REPUBLIKA.CO.ID, ENDE – Dalam peringatan Hari Lahir Pancasila Ende, Flores, Nusa Tenggara Timur, Wakil Presiden Boediono menyinggung keberadaan konflik dan ketegangan yang masih ada di Indonesia.
Menurutnya, hal tersebut sebagai cerminan sebagian masyarakat yang tidak memahami Pancasila.
“Ternyata masih ada sebagian masyarakat kita, sebagian yang amat kecil, yang belum juga memahami bahwa takdir Indonesia adalah hidup dengan kebhinekaan dan dalam kebhinekaan,” katanya saat memperingati Hari Lahir Pancasila di Lapangan Pancasila, dekat Taman Rendo, Ende, Sabtu (1/6).
Berabad-abad sebelum Republik Indonesia lahir, kebhinekaan itu sudah ada di bumi nusantara. Ia pun menyakini kebhinekaan akan tetap ada dan tidak bisa dihapuskan di masa mendatang. Karena itu, kebhineka harus dianggap sebagai amanah yang dirawat baik dan dipertautkan dalam persatuan.
“Kata Bung Karno, "semua untuk semua". Ini berarti Indonesia bukanlah hanya untuk umat Islam, bukan hanya untuk umat Kristen, bukan hanya untuk umat Hindu, Budha maupun Konghucu." ujarnya.
Ia menegaskan pula bukan hanya buat mereka yang datang dari sebelah Barat, bukan hanya buat yang hidup di sebelah Timur. "Semua untuk semua" berarti Indonesia tidak bisa hidup dengan apa yang disebut Bung Karno sebagai "egoisme". "Baik "egoisme agama", "egoisme suku", "egoisme hak milik" dan seterusnya,” katanya.

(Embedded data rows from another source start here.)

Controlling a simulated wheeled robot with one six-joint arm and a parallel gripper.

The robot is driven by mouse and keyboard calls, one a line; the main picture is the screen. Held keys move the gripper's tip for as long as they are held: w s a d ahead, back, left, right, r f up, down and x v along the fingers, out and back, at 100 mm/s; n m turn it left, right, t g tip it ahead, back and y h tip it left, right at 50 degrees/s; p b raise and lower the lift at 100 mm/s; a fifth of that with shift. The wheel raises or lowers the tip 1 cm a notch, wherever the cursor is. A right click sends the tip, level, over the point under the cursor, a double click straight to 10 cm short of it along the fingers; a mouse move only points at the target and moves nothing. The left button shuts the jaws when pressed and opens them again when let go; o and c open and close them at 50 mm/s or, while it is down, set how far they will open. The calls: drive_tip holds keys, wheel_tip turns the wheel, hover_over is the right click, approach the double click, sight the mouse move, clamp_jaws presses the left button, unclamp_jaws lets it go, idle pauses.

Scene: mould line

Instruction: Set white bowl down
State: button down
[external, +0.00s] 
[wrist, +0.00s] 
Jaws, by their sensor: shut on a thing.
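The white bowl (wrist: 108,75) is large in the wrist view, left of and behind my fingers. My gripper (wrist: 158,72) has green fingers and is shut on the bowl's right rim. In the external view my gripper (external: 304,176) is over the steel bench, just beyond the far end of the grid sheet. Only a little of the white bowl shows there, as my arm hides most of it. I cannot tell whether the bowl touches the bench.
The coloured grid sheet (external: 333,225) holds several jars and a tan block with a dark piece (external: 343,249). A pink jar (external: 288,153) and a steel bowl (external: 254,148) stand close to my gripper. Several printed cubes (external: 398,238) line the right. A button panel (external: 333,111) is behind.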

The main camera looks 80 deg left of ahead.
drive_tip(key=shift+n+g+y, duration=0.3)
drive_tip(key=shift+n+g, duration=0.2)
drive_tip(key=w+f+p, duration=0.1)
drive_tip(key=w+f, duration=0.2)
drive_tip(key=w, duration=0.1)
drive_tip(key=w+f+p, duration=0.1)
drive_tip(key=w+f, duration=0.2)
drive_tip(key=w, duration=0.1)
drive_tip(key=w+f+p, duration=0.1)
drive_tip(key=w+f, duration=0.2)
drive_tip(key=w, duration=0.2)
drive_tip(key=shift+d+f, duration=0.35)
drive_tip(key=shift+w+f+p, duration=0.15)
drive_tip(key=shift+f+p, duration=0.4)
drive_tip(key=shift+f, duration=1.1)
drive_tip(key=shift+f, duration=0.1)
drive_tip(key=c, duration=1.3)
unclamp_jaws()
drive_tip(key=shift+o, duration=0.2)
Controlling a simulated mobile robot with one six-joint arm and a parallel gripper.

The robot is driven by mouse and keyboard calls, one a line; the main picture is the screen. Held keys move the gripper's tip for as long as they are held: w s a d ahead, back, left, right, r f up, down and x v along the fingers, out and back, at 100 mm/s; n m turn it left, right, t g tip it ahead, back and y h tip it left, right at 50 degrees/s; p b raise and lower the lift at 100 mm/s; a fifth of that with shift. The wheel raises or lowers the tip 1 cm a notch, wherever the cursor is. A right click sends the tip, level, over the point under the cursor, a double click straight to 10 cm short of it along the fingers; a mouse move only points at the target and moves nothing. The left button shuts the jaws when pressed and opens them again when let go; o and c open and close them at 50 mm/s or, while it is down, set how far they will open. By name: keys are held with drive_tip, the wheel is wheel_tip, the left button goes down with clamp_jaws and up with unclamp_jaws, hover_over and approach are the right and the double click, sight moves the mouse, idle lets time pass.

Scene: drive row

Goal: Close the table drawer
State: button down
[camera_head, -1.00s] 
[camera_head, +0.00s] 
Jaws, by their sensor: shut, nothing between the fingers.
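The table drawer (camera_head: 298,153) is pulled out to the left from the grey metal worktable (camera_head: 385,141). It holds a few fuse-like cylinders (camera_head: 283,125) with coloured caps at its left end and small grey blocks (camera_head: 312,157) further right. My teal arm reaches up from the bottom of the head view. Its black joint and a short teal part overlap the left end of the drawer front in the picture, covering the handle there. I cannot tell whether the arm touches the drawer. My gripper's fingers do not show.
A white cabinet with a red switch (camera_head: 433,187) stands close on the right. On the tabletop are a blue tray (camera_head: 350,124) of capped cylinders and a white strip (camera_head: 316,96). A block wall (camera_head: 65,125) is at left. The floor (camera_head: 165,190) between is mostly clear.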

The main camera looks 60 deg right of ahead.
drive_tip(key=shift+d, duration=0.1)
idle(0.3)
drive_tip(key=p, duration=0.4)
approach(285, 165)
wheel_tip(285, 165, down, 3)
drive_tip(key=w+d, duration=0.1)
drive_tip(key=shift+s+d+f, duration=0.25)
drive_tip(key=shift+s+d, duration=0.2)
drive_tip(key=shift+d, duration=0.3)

Artinya, lanjut Wapres, perbedaan yang ada di tanah air harus dikelola dengan arif dan efektif. Itusama artinya dengan bersikap "hormat-menghormati satu sama lain” kata Wapres. Karena itu pula, ia menilai tindakan kekerasan yang masih terjadi di tanah air bertentangan dengan cara berkeadaban itu.